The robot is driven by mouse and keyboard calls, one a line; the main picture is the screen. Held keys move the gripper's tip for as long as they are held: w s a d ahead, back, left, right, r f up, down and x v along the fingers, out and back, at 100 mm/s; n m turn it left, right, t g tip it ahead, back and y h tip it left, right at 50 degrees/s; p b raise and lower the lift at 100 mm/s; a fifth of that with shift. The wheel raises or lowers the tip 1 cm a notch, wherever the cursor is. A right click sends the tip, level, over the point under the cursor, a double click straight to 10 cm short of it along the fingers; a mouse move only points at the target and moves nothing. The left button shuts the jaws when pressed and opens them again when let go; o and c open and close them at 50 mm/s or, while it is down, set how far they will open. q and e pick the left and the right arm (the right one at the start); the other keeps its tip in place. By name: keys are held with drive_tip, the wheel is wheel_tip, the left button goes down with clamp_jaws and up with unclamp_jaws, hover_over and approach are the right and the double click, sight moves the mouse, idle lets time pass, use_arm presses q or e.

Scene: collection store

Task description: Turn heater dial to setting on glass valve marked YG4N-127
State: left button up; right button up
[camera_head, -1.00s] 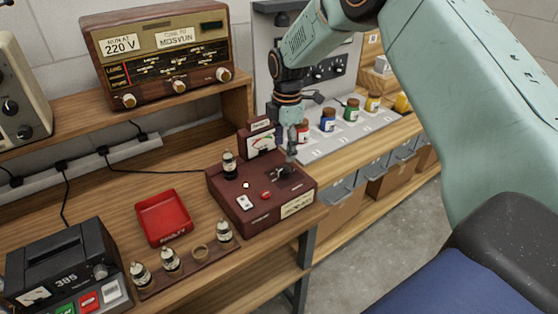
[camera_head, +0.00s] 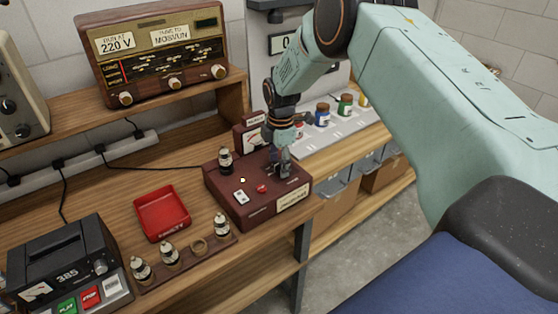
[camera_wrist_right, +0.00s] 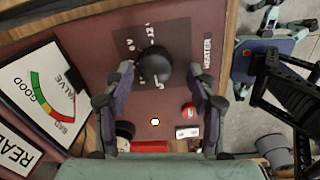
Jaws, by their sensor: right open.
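The heater dial (camera_wrist_right: 154,64) is a black round knob beside a HEATER label (camera_wrist_right: 207,55) on the dark red valve tester (camera_head: 230,207). My right gripper (camera_wrist_right: 160,72) is open, one finger on each side of the dial; contact is unclear. In the head view my right gripper (camera_head: 283,168) is low over the tester's right part and hides the dial. A glass valve (camera_head: 225,160) stands upright on the tester. Three more valves stand in a wooden rack (camera_head: 187,264) beside an empty ring (camera_head: 198,246). My left gripper is not in view.
The tester has a GOOD/BAD meter (camera_wrist_right: 45,90), a red button (camera_head: 262,188) and a white switch (camera_head: 240,197). A red tray (camera_head: 161,213) and a dark device marked 385 (camera_head: 65,255) lie left. A radio (camera_head: 155,50) stands on the shelf; jars (camera_head: 322,115) stand behind.

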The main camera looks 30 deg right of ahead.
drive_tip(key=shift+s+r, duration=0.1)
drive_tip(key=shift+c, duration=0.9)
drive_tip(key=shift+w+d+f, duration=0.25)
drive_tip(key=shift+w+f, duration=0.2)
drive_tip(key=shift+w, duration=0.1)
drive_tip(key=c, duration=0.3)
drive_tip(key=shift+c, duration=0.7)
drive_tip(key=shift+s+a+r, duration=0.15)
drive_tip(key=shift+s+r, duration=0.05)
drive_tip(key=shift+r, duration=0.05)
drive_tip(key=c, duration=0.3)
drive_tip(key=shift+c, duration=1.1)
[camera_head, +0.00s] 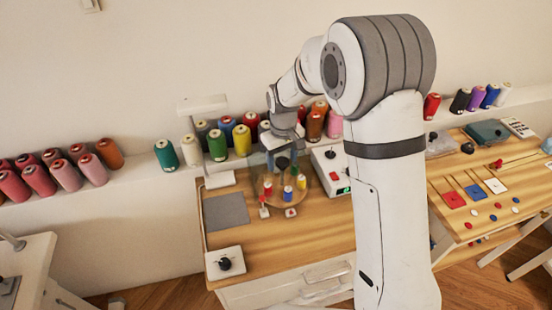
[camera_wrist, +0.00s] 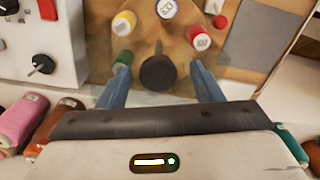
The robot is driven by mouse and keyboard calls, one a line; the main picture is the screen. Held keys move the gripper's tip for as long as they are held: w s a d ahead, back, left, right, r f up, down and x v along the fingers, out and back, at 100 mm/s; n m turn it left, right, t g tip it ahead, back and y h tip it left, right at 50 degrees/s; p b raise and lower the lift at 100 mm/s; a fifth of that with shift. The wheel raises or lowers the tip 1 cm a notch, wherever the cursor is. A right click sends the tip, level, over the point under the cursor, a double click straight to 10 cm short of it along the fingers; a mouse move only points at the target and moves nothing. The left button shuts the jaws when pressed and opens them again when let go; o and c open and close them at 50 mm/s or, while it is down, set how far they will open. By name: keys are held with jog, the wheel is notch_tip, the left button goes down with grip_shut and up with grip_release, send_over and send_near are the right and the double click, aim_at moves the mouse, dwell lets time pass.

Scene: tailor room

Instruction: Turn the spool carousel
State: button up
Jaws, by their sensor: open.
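The spool carousel is a round wooden disc (camera_wrist: 185,60) with small spools around its rim and a dark round knob (camera_wrist: 157,73) in the middle. In the wrist view its spools are yellow (camera_wrist: 123,23), white-and-blue (camera_wrist: 167,9), red (camera_wrist: 199,39) and green (camera_wrist: 122,60). My gripper (camera_wrist: 160,78) is open, with one blue finger on each side of the knob and a visible gap to each; whether the tips reach down to its height I cannot tell. In the head view my gripper (camera_head: 282,160) hangs over the carousel (camera_head: 285,203), partly hiding it.
A white control box (camera_head: 328,160) with black knobs stands close on the carousel's right in the head view. Large thread cones (camera_head: 216,145) line the shelf behind. A grey mat (camera_head: 226,211) and a white box with a black knob (camera_head: 225,263) lie on the left.

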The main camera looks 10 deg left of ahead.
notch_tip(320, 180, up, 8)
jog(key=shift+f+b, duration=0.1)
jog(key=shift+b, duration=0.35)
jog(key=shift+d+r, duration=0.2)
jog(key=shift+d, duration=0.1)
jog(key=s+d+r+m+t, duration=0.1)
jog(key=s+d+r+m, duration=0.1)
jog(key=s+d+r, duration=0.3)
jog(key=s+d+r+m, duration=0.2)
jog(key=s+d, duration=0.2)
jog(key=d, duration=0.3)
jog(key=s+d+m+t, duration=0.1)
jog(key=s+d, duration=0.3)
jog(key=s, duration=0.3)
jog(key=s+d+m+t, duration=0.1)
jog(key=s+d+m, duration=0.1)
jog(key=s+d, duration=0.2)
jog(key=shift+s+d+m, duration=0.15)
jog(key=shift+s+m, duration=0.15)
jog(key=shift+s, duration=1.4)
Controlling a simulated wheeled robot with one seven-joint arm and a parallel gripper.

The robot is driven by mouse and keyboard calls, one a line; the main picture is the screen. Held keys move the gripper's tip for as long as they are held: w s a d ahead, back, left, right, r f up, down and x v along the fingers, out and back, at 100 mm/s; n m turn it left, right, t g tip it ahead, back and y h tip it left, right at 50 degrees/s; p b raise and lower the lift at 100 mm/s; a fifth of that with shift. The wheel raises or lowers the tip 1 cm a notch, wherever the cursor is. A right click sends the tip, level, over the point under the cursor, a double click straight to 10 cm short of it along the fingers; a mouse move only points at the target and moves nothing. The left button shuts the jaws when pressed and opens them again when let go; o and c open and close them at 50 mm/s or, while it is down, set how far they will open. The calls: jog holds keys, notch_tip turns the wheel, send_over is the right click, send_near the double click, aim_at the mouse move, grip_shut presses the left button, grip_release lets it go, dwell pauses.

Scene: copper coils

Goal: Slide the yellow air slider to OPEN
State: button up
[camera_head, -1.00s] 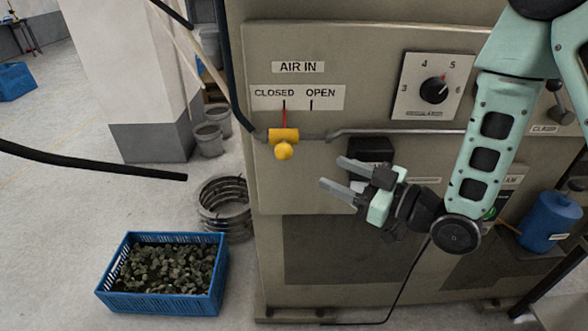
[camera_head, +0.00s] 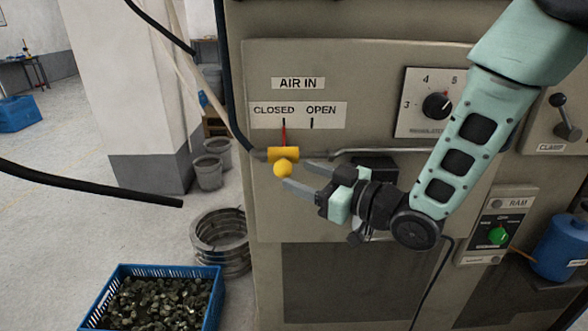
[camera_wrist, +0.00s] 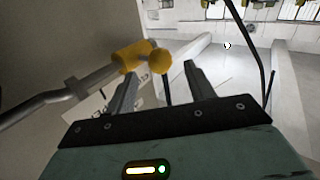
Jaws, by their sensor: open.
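The yellow air slider (camera_head: 284,156) sits on a grey pipe on the machine panel, with a round yellow knob at its front. Its red pointer (camera_head: 284,136) stands under the CLOSED mark of the label plate (camera_head: 334,115). My gripper (camera_head: 297,175) is open, just right of the knob, its fingers pointing left toward it. In the wrist view the slider (camera_wrist: 133,57) and its knob lie just beyond the fingertips of my gripper (camera_wrist: 162,70), in line with the gap between them. I cannot tell whether a finger touches the knob.
A dial (camera_head: 435,105), a clamp lever (camera_head: 566,116) and a green ram button (camera_head: 498,236) are on the panel to the right. The pipe (camera_head: 390,152) runs right of the slider. A blue crate (camera_head: 214,309) and metal rings (camera_head: 221,243) stand on the floor at left.

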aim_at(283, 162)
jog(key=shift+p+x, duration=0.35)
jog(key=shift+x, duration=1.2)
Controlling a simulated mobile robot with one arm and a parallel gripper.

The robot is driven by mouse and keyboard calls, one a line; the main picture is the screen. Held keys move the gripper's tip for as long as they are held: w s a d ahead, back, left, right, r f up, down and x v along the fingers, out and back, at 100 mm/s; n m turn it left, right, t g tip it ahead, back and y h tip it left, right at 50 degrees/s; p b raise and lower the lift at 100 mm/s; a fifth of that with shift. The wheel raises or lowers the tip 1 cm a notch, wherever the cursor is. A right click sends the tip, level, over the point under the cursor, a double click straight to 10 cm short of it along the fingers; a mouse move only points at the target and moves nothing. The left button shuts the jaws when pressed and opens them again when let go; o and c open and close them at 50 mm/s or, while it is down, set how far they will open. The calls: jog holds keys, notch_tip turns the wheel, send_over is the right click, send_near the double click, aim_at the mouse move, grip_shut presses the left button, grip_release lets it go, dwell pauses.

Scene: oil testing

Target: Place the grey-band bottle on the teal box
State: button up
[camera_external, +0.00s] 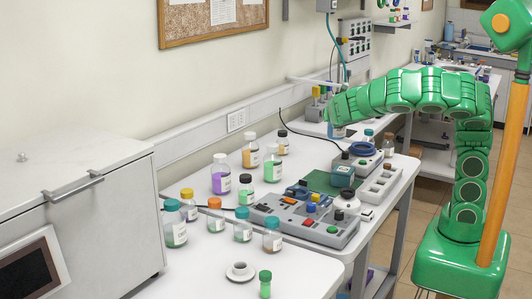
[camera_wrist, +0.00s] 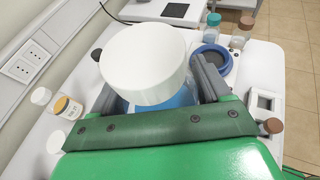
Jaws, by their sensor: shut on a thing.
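My gripper (camera_external: 333,112) is raised over the far part of the bench. It is shut on a white-capped bottle (camera_wrist: 145,70), whose blue part shows under the cap between the fingers in the wrist view. In the external view only the bottle's lower part (camera_external: 339,131) shows beneath the gripper. I cannot make out a grey band on it. The small teal box (camera_external: 342,178) stands on the bench, nearer the external camera than the gripper and below it. The bottle is apart from the box. I cannot see the box in the wrist view.
A device with a dark blue ring (camera_external: 362,149) stands behind the teal box. A grey control panel (camera_external: 300,220) is in front of it, with a round white jar (camera_external: 347,201) nearby. Several capped bottles, including a purple one (camera_external: 221,178), stand to the left. Capped bottles (camera_external: 388,147) stand at the right.

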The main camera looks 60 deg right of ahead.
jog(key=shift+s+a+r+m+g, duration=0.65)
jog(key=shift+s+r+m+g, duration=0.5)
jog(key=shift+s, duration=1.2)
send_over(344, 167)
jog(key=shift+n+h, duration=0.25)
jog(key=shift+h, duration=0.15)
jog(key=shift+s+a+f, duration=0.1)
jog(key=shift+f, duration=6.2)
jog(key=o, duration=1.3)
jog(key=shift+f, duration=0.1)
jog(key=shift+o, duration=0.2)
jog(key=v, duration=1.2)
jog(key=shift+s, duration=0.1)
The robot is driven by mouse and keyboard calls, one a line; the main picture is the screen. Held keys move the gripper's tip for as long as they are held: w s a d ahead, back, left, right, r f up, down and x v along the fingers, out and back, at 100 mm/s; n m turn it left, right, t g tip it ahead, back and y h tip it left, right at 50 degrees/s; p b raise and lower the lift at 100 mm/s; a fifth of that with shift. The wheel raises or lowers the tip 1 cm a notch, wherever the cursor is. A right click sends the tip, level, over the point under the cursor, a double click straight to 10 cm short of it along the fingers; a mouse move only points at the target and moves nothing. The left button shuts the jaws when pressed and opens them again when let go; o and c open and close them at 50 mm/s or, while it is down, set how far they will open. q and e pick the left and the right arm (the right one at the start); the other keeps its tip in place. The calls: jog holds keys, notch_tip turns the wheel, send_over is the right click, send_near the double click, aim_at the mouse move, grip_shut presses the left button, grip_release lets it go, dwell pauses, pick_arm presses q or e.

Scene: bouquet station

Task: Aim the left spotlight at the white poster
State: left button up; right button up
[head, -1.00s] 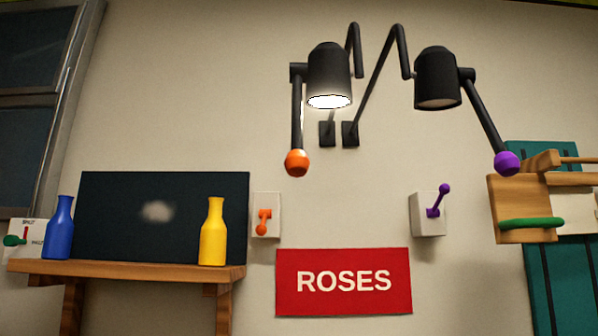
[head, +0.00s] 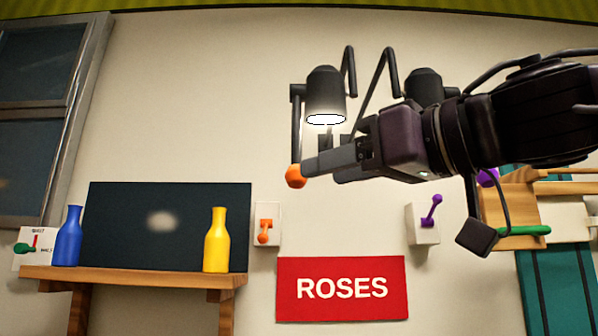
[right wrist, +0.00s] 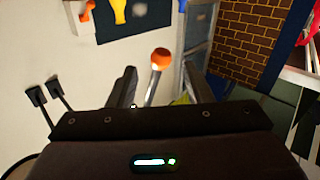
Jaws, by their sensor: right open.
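The left spotlight (head: 325,92) is a black lamp on a bent wall arm, lit and facing down. Its handle ends in an orange ball (head: 295,177), which also shows in the right wrist view (right wrist: 160,56). My right gripper (head: 322,171) comes in from the right, open and empty, with its fingertips close to the ball. In the wrist view the ball lies just beyond the fingertips, in line with the gap; contact cannot be told. I cannot make out a white poster. A red ROSES poster (head: 342,289) hangs below. My left gripper is out of view.
A second black spotlight (head: 424,84) is partly behind my right arm; its purple ball (head: 488,177) shows below. Orange (head: 267,224) and purple (head: 424,224) wall switches sit above the red poster. A shelf (head: 150,277) holds blue and yellow bottles before a dark panel.

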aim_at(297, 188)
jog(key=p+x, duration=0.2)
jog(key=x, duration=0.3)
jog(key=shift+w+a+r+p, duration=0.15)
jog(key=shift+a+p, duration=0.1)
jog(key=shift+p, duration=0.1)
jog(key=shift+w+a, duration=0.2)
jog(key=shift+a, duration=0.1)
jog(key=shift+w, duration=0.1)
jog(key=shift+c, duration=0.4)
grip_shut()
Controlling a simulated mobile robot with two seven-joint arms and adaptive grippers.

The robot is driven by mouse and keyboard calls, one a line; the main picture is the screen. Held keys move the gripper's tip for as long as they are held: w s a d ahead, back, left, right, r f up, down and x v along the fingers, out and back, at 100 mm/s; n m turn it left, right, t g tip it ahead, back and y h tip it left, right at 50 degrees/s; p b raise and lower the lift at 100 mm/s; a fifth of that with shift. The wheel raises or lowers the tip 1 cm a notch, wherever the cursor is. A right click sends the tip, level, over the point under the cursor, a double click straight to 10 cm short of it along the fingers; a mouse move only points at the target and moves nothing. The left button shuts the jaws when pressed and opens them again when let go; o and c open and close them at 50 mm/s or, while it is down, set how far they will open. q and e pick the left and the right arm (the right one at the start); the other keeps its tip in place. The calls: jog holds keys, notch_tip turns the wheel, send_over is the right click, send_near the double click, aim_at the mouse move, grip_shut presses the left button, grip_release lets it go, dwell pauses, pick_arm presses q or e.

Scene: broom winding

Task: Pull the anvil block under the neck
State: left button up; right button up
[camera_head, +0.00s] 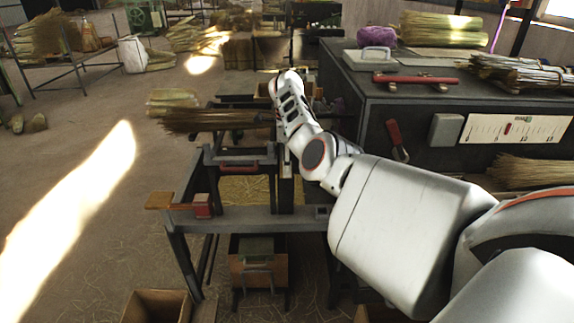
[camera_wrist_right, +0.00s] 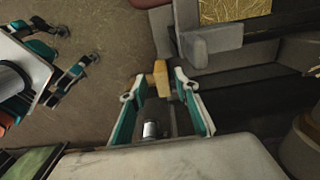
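A broom bundle (camera_head: 215,120) lies level across the winding frame (camera_head: 250,217) in the head view. Its bristles point left and its neck is near my right wrist. My right gripper (camera_wrist_right: 159,76) is open in the right wrist view, with its teal-padded fingers on either side of a small tan block (camera_wrist_right: 161,77). I cannot tell whether this is the anvil block or whether the fingers touch it. In the head view my right arm hides the fingertips. My left gripper (camera_wrist_right: 78,44) shows open and empty at the left of the wrist view, apart from the frame.
A dark workbench (camera_head: 450,105) with a red-handled tool (camera_head: 415,79) and straw bundles stands at the right. A wooden lever (camera_head: 172,201) with a red block (camera_head: 203,206) sticks out left of the frame. A wooden box (camera_head: 258,268) sits below. The floor at left is mostly clear.

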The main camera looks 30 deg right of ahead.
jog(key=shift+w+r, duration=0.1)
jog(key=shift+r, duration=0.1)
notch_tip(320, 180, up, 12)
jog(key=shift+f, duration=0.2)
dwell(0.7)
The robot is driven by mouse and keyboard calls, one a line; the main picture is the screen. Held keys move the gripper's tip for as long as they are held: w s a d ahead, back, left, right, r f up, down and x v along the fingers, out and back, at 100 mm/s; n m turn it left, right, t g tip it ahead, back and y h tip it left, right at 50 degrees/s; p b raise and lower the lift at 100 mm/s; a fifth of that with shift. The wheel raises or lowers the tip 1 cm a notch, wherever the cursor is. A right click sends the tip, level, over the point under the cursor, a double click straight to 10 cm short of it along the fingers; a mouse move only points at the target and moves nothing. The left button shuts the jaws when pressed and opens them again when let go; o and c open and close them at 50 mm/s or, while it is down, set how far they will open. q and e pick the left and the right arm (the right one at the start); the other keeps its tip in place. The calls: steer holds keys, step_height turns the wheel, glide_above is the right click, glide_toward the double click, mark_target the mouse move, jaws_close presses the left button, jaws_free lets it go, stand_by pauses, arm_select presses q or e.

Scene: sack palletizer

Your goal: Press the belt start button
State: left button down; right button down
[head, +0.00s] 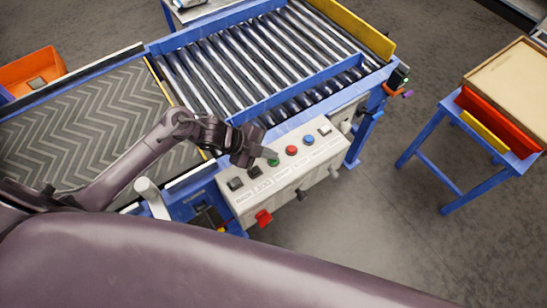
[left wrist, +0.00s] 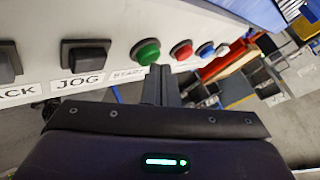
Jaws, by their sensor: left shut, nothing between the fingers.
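A pale control panel (head: 293,180) stands at the front edge of the conveyor. It carries a row of controls: a green button (head: 272,162), a red button (head: 291,150) and a blue button (head: 309,140). In the left wrist view the green button (left wrist: 146,52) sits above a label that reads START, partly covered. My left gripper (head: 270,153) is shut and empty, with its fingertips close to the green button. In the left wrist view the shut fingers (left wrist: 161,80) point just right of and below the green button; I cannot tell whether they touch. My right gripper is not in view.
Black JOG (left wrist: 84,55) and BACK switches sit left of the green button. A red switch (head: 263,218) sticks out from the panel's front. The roller conveyor (head: 245,60) and chevron belt (head: 80,125) lie behind. A blue-legged stand (head: 440,140) is at right, with open floor between.

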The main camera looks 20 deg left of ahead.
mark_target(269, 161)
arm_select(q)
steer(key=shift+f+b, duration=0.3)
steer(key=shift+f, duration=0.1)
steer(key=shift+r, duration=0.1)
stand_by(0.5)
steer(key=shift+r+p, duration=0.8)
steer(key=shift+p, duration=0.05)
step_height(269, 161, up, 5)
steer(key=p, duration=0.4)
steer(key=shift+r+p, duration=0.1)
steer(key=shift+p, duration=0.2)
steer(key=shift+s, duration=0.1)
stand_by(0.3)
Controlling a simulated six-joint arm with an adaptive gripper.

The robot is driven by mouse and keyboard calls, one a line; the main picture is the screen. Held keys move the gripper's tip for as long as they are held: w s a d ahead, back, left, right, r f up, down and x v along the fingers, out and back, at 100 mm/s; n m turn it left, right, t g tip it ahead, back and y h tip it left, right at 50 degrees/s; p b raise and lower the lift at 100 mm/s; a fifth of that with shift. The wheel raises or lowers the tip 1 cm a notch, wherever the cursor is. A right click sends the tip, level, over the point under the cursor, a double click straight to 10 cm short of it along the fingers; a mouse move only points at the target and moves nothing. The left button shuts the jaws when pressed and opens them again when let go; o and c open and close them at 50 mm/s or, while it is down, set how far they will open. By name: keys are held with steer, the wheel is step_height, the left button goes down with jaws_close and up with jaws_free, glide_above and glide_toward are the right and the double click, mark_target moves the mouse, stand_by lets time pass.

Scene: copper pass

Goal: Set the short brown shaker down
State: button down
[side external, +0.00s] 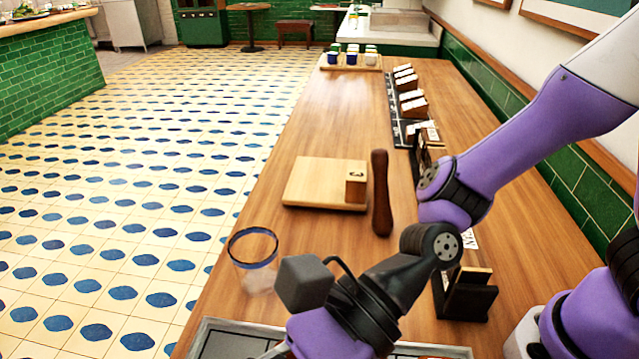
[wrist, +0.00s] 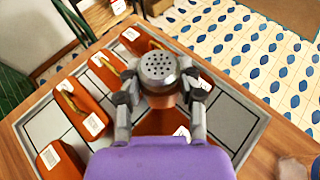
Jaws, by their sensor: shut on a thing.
--- --- ---
• [REQUEST] All lines above with "simulated" in them should be returned.

• [REPLY TO THE EXERCISE]
Controlling a simulated wheeled robot with one seven-joint arm and a parallel gripper.
Controlling a simulated mobile robot with one arm and a parallel gripper.
Controlling a simulated mobile robot with two seven-joint arms and adaptive grippers.
Controlling a simulated six-joint arm with an adaptive gripper.

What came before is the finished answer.